Latest inflation numbers may be sign of things to come
Canadians are facing sharp increases in the prices for goods and services. According to a recent report from Statistics Canada, the country’s annualized monthly inflation rate reached 4.8 per cent in December, the highest rate since 1991. There’s a serious risk Canadians will endure sustained inflation—not transitory, as some experts have predicted—as consumer expectations shift, supply chain issues persist, and the money supply continues to expand.
In simple terms, inflation occurs when the demand for goods and services exceeds the capacity of the economy to meet that demand at existing price levels. Currently, Canadians face growing costs for food, energy, rent and many other essential goods. For instance, national prices have increased by 9.0 per cent for meat, 3.1 per cent for dairy products and eggs, and 5.2 per cent for food overall in the last 12 months (December 2020 to December 2021) of available data. Gasoline prices have also surged by 33.3 per cent over the same timeframe. With prices increasing, daily life has become increasingly expensive for Canadian families.
However, the latest inflation numbers should not come as a surprise. Last spring, officials in the Department of Finance warned the federal government that “runaway inflation” was a real possibility. Despite this warning, the federal government continued to characterize surging inflation as both a temporary and global phenomenon, inferring that Ottawa could take only limited action to reduce it.

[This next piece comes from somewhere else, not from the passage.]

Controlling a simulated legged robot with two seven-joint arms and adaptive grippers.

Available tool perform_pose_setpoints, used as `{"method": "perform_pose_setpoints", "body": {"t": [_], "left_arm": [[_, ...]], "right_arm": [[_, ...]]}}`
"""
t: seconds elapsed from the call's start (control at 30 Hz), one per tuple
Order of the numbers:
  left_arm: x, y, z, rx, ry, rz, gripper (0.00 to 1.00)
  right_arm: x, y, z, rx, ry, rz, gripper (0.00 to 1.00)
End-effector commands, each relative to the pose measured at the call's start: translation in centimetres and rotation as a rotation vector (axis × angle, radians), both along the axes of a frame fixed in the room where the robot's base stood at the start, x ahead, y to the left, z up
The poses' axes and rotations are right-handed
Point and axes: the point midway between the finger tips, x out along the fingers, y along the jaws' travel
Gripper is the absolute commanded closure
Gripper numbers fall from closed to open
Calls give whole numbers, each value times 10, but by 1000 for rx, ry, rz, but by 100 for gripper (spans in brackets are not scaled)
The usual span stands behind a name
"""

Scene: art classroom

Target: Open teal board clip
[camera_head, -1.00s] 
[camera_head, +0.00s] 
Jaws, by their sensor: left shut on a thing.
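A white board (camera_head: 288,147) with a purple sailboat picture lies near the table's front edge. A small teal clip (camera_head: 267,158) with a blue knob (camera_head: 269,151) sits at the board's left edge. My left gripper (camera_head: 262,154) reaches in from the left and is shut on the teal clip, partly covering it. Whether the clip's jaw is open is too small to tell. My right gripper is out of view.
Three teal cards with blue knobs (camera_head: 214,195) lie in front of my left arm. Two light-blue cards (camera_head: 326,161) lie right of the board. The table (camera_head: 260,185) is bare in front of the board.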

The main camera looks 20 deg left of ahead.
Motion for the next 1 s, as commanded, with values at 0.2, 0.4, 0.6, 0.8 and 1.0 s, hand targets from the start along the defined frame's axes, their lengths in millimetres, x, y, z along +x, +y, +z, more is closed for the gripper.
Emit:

But in reality, higher inflation could be longer lasting and particularly harmful, especially in Canada. The International Monetary Fund (IMF) forecasts Canada will have the fourth-highest inflation rate among 35 industrialized countries in 2021, behind only the United States, Iceland and Estonia. In other words, while inflation may well be a global problem, Canada’s inflation rate is among the highest of any industrialized country. Economic forecasters also expect inflation rates to remain near current levels throughout 2022.
Also, supply chain disruptions and labour shortages continue to plague the Canadian economy. Consequently, businesses are unable to meet consumer demand for goods and services, which will keep pushing prices upwards for the foreseeable future. Moreover, if consumers grow to expect higher rates of inflation, then workers will begin demanding higher wages and consumers may begin panic-buying to avoid future price increases. A surge in demand for goods today, when supply is already limited, will drive prices higher and exacerbate the problem, potentially creating an inflationary spiral. Put simply, the expectations of increasing inflation among consumers can, on its own, fuel longer-term inflation.
Finally, the Bank of Canada will face political pressure to maintain low interest rates to continue financing high levels of government spending. Specifically, supporters of ongoing expansionary monetary policy may call for the bank to continue purchasing government bonds to help fund Ottawa’s spending, which includes income support programs and green energy initiatives.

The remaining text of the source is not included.